* _YOUR OBJECTIVE_
In the entries below, which lines run from the one containing "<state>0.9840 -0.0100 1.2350" to the one containing "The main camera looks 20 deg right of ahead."? Copy exactly those lines, ends included, and no others.

* _THE DATA_
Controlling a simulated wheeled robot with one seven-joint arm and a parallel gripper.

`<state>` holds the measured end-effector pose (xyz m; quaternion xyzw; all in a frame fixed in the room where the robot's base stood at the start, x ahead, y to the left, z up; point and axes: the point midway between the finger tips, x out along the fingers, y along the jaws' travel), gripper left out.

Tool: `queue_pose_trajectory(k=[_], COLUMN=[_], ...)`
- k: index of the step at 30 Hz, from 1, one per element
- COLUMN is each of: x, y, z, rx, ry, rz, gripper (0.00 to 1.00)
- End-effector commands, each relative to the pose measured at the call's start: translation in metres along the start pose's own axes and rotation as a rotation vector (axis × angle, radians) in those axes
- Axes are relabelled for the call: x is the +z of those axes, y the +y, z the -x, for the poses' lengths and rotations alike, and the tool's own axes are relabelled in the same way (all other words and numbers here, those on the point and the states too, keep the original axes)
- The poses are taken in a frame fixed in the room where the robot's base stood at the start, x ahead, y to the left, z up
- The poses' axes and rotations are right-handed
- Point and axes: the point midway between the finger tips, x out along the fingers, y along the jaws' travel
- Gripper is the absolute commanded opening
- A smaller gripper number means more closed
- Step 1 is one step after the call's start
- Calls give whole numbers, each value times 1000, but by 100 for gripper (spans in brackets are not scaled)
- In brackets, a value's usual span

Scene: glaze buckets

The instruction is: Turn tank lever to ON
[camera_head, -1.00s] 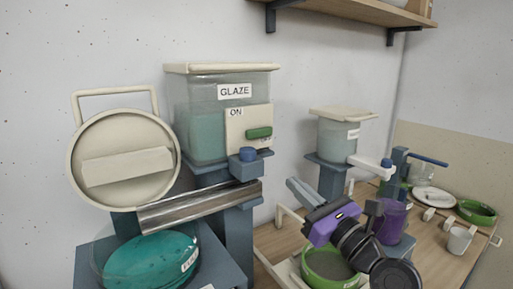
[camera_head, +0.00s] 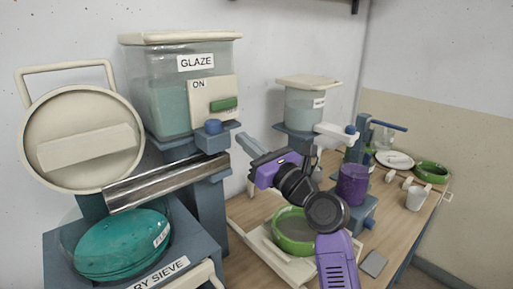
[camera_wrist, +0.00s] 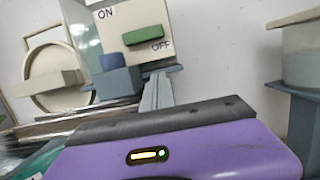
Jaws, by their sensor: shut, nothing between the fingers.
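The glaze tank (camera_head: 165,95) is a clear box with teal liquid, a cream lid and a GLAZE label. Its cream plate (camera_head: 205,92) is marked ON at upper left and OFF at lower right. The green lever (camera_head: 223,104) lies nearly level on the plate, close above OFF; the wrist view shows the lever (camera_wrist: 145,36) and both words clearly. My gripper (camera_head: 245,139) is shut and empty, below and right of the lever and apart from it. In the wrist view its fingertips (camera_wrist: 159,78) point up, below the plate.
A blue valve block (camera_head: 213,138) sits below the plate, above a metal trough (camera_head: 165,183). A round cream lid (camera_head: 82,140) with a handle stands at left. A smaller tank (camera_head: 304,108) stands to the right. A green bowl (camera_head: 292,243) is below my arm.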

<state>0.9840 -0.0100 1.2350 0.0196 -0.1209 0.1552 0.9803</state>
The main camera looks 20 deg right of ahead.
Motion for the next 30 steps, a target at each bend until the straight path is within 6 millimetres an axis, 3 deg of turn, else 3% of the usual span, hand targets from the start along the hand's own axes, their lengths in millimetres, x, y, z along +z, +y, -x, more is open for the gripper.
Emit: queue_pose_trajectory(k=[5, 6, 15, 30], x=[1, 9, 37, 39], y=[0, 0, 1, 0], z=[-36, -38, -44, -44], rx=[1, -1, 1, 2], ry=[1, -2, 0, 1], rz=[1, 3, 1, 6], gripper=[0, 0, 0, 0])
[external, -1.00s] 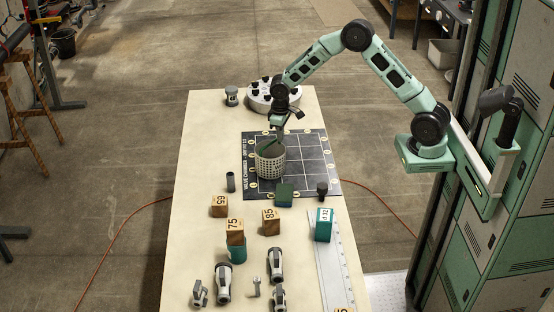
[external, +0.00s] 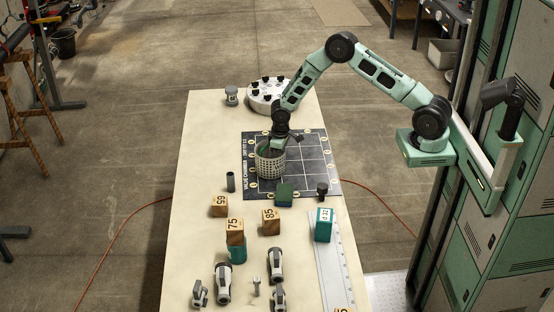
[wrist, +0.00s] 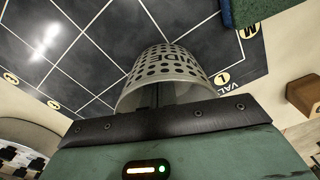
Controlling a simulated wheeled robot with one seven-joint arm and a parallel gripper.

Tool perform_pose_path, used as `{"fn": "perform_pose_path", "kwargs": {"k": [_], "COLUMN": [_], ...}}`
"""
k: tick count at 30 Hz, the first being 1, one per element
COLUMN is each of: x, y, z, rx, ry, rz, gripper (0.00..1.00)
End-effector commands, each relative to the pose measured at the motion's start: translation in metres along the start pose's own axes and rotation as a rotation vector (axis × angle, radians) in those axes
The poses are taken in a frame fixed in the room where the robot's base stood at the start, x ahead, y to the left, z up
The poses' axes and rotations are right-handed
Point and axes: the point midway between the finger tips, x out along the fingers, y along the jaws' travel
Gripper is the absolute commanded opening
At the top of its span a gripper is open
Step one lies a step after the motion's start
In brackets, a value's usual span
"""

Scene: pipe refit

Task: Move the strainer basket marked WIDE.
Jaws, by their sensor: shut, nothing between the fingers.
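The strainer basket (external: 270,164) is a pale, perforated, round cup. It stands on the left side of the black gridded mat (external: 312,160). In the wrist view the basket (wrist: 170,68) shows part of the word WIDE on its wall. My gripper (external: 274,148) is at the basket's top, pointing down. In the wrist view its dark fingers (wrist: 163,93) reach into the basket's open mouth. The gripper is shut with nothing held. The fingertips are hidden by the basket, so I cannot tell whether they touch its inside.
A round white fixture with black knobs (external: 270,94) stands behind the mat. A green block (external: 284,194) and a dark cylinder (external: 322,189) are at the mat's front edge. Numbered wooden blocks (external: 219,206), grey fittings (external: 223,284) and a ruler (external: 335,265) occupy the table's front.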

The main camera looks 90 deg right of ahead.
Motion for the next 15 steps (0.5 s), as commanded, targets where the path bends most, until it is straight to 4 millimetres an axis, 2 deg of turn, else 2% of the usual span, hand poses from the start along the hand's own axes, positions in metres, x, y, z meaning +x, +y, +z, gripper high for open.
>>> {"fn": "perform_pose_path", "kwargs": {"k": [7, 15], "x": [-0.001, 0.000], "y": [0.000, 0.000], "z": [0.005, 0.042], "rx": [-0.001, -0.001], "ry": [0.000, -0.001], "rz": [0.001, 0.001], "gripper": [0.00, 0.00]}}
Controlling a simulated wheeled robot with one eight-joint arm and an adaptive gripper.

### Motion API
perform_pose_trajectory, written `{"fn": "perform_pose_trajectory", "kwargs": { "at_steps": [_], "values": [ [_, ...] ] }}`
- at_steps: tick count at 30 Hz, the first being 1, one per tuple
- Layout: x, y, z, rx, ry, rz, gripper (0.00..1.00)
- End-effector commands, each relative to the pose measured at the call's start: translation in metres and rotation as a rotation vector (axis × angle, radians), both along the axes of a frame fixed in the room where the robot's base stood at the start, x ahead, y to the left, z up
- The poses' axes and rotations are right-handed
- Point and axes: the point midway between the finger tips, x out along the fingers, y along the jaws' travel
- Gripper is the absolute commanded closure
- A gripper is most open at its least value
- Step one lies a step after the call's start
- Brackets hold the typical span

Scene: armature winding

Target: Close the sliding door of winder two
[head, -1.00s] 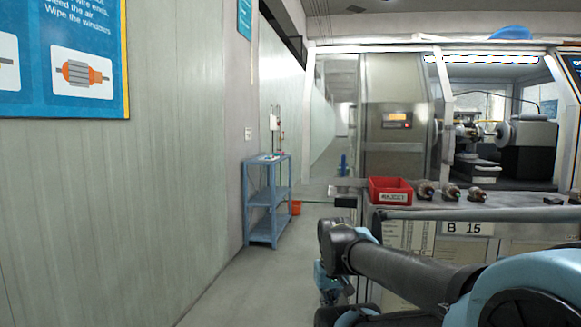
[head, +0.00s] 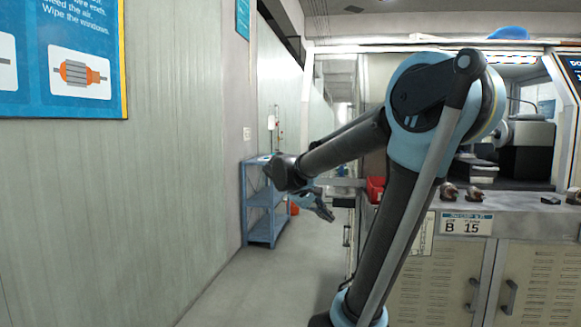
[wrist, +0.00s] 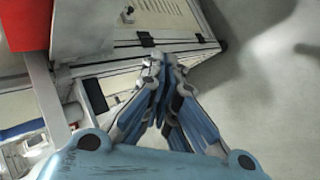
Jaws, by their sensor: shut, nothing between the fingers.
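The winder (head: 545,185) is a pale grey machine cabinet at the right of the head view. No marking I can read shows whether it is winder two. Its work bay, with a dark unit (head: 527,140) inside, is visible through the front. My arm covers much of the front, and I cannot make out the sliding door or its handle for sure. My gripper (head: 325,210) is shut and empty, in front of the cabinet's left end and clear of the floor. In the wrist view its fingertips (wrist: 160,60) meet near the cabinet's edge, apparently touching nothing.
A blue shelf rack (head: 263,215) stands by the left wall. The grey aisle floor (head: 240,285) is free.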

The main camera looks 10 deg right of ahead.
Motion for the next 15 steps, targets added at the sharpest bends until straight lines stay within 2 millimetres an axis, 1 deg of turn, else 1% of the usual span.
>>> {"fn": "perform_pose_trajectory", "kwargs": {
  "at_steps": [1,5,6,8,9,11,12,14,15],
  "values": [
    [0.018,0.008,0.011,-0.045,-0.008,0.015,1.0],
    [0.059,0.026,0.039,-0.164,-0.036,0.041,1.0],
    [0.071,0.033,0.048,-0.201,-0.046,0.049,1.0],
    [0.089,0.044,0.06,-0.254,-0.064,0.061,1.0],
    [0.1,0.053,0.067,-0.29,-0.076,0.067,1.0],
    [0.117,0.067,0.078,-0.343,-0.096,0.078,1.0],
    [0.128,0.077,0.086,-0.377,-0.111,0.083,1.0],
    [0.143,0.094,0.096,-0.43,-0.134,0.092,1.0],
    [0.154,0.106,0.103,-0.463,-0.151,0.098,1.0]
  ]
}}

* _EXPECTED ANSWER_
<state>0.9840 -0.0100 1.2350 0.0196 -0.1209 0.1552 0.9803</state>
The main camera looks 20 deg right of ahead.

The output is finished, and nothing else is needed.